Q20: What is the difference between the gpu and all-gpu partitions on Discovery?

The gpu partition includes only the 5 standard GPU nodes (g001-g005) each with 2x NVIDIA H100 80GB and 512 GB RAM. The all-gpu partition includes all 7 GPU nodes including the 2 large GPU nodes (lg001 and lg002) which have 4x NVIDIA H100 80GB SXM4 and 1 TB RAM each. Use all-gpu when you need the large GPU nodes.

Logging into the Clusters

Q21: How do I log into Innovator via SSH?

Use SSH with your username in this format:

ssh john.doe@jacks.local@innovator.sdstate.edu

Replace john.doe with your first.last name. For students use jdoe@jacks.local format. You can use any SSH client including MobaXterm, PuTTY, or the terminal on Mac/Linux.

Q22: How do I log into Discovery via SSH?

Use SSH with your username in this format:

ssh john.doe@jacks.local@discovery.sdstate.edu

Replace john.doe with your first.last name. For students use jdoe@jacks.local format.

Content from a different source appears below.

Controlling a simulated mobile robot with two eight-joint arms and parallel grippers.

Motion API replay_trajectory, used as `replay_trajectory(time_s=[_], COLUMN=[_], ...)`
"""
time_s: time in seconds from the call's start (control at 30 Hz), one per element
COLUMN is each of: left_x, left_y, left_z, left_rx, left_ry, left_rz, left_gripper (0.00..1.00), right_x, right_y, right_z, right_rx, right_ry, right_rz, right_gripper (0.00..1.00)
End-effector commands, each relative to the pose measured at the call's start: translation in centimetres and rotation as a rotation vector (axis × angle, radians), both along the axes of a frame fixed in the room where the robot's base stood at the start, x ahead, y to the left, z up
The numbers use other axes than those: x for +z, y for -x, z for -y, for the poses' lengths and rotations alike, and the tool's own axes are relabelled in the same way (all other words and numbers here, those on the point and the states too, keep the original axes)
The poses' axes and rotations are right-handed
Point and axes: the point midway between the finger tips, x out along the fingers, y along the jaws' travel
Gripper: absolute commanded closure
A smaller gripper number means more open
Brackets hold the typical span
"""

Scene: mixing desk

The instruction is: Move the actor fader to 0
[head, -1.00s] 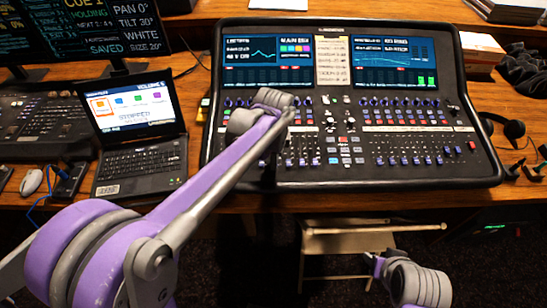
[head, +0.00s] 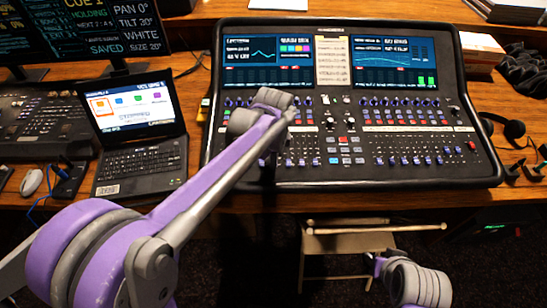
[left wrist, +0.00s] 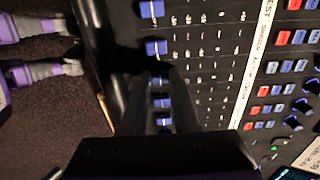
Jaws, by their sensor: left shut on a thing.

Q23: How do I log in using MobaXterm?

Open MobaXterm, click Session, select SSH. For Innovator enter hostname: innovator.sdstate.edu. For Discovery enter: discovery.sdstate.edu. Check Specify username and enter first.lastname@jacks.local. Click OK and enter your password when prompted. Passwords do not display while typing — type correctly and press Enter.

Q24: How do I log in using PuTTY?

Open PuTTY. In the Host Name field enter john.doe@jacks.local@innovator.sdstate.edu for Innovator or john.doe@jacks.local@discovery.sdstate.edu for Discovery. Set Port to 22 and Connection type to SSH. Click Open, accept the security prompt, and enter your password.

Q25: How do I access Innovator via Open OnDemand?

Open your browser and go to https://ondemand.sdstate.edu. Enter your email as first.lastname@jacks.sdstate.edu and your password, then click Sign In.

Q26: How do I access Discovery via Open OnDemand?

Open your browser and go to https://mydiscovery.sdstate.edu. Enter your email as first.lastname@jacks.sdstate.edu and your password, then click Sign In.

Q27: I am from USD, what domain do I use to log in?

USD users use @usd.local. For example: ssh jane.doe@usd.local@innovator.sdstate.edu.

Q28: I am from SDSMT, what domain do I use?

SDSMT users use @SDSMT.LOCAL (case sensitive). For example: ssh jane.doe@SDSMT.LOCAL@innovator.sdstate.edu.

Q29: What domains do BOR institutions use to log in?

SDSU uses @jacks.local, USD uses @usd.local, SDSMT uses @SDSMT.LOCAL (case sensitive), DSU uses @dsu.local, and BHSU uses @blackhills.local.

Q30: I cannot log in to the cluster, what should I do?

Check the following: confirm your username format is correct, ensure you are using the correct domain for your institution, verify you are connecting to the correct hostname, ensure your password is correct, and remember passwords do not display while typing in SSH terminals. If problems persist contact SDSU.HPC@sdstate.edu or submit a request at https://help.sdstate.edu/TDClient/2744/Portal/Requests/ServiceDet?ID=53689.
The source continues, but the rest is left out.